Today’s pilots may not have that opportunity simply because they are put through a short course that gets them through the requirements set forth by some insurance company and thus fill the need of the pilot shortage. Again, nothing wrong with that however there is a lot of value in the grey headed pilot who has seen it all. That means they have also solved it all too. Pilot experience includes decision making and problem solving that a lot of newer pilots just are not exposed too these days. They are put through a system of checklists and standard operating procedures that minimize risk and poor decision making. This is taken from aviation history of problems and how pilots solved them in the past which is excellent. However it has been said that some of the new pilots are coddled in a way that removes the experience factor and has replaced it with a robotic system of learning a new airplane. The new real measuring line of an pilot is how he gains his/her knowledge out on the line.
The “Old Long Road”
When I went through training it took me about 8 years to reach my goal of working at an airline. This included a college degree (which is good) where I learned to fly and majored in aviation. After the four years of college was when the REAL education started, fighting for every hour I could get and doing whatever it took to make myself marketable. This included moving all over the USA to whatever opportunity that I could conger up.

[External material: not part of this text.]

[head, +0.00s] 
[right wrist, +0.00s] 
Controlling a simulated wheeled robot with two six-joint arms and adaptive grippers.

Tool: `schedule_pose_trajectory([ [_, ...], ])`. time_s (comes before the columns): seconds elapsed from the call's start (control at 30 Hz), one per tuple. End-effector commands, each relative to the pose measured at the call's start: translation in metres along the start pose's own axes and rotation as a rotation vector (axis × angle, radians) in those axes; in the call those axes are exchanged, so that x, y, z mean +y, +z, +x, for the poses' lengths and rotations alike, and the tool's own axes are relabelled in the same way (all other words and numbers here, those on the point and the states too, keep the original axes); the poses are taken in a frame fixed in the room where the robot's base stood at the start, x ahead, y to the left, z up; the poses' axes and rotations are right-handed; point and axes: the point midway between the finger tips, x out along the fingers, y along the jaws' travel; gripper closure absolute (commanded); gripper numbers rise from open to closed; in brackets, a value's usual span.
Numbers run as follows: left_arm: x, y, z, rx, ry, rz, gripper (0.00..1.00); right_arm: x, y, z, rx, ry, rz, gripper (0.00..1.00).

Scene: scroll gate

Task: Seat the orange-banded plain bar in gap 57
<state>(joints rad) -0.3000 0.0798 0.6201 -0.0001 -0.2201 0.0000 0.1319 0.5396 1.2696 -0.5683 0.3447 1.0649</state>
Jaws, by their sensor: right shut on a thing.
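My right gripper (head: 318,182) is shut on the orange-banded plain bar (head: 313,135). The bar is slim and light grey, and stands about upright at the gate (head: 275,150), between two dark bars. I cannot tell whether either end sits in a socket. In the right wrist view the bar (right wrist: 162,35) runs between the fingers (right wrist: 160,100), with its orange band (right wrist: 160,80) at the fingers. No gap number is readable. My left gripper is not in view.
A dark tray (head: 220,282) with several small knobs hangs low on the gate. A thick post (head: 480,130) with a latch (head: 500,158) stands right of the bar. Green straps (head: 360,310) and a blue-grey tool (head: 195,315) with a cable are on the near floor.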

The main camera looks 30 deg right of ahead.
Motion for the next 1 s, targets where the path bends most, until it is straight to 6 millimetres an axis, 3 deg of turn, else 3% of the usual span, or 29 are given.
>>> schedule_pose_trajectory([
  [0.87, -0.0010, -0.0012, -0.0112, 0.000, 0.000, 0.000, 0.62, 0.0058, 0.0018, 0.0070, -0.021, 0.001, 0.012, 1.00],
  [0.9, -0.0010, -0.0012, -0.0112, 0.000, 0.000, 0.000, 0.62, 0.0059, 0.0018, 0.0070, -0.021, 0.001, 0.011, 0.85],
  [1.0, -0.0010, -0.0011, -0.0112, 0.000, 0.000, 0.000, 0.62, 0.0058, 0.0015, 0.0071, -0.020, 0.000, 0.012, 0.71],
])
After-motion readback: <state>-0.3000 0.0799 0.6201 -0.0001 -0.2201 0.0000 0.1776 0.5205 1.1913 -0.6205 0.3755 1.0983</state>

The real value in this is the full roundness of a pilot that has had massive exposure to different aviation communities. You have to work for a crappy 135 operator and deal with poor maintenance at least once to understand or appreciate the value that airline maintenance has and their dedication to safety. There is something about having a good scare in your life that helps you grow up and mature in the industry. A lot of our newer pilots are isolated from this. They are put into systems that get them to the next insurance level. Make no mistakes about it, the insurance companies rule the world and aviation is no different. Not to mention that college degrees are not always required now to work at a major airline, which is really a matter of opinion that i will save for another article. It may sound like I am bashing the new system, I am not, its not right or wrong, it is just different than it use to be.
To give you an idea of what i am talking about I will briefly highlight the jobs I had in the industry in order. Hopefully this will give you an idea of mileage and experience.
Flight Instructor (approx 1000 hours worth), Part time charter, Part 135 Freight company, Regional Airline both as First Officer and then Upgrade to Captain, Major Airline, Furloughed, Back to Freight Flying, Return from Furlough and return to Major Airline, furloughed again, 2nd Major Airline till present. The residence portion involves moving from state to state in chasing all of this. Starts in Michigan, then to California, then to Nevada, then to Kansas, then to Missouri, then to North Carolina, to Florida, to Iowa, then to Pennsylvania, Maryland, New York and back to Florida (whew)
The New Normal
Pilots now have the opportunity to pay for courses that take them from zero flight time to being hire able at a regional airline. There is a lot less running around than the old style of experience. Chances are the instruction is all done in one or two states depending on the schools levels of agreement with each others. Then you are on to either a small amount of time building at a contracted company for hours and then you move into the right seat training program at a regional carrier. This are what we call “brand new” limited experienced pilots but nonetheless they made it to the seat that will get them jet time much faster than traditionally accomplished. After some time there, (economy pending mind you) they are now marketable with a couple thousand hours of jet time to an eager mass of major airlines for hire. This can take a fraction of the time, I have heard it done in less than 3 years and there are some companies that claim of being able to do it in even less time. The point here is not in the details but in the overall fact that it takes less time. Its up to time to decide if that was a good system or not.
So….Does it really matter?
Good question, and i would surmise to say that we probably will not know the answer to this question for quite some time. How do you measure pilot experience from the old long road to the new short road? How do you know that today’s aviators are not better equipped than the older generation? No one knows, the only factor is time, time will tell everything.
One thing I can tell you is the longer a pilot works at his profession the better he becomes. Today pilots have more facts and exposure to what works and what has not worked in the past. Knowledge is power, it may create a better pilot. The last thing I would want you the reader to think is that I am biased towards my journey, that the way my generation did it was better. That would be foolish, you cannot discount the amazing amount of data and increased training proficiency pilots have available today. Online training and course ware that is available digitally makes a huge difference. So does software that actually helps pilot learn more efficiently and faster but is much more complete than anything I was ever exposed too.
However behind every set of graying eyes is a lifetime of knowledge that should never be discounted. Keep the blue side up, we are all in this together.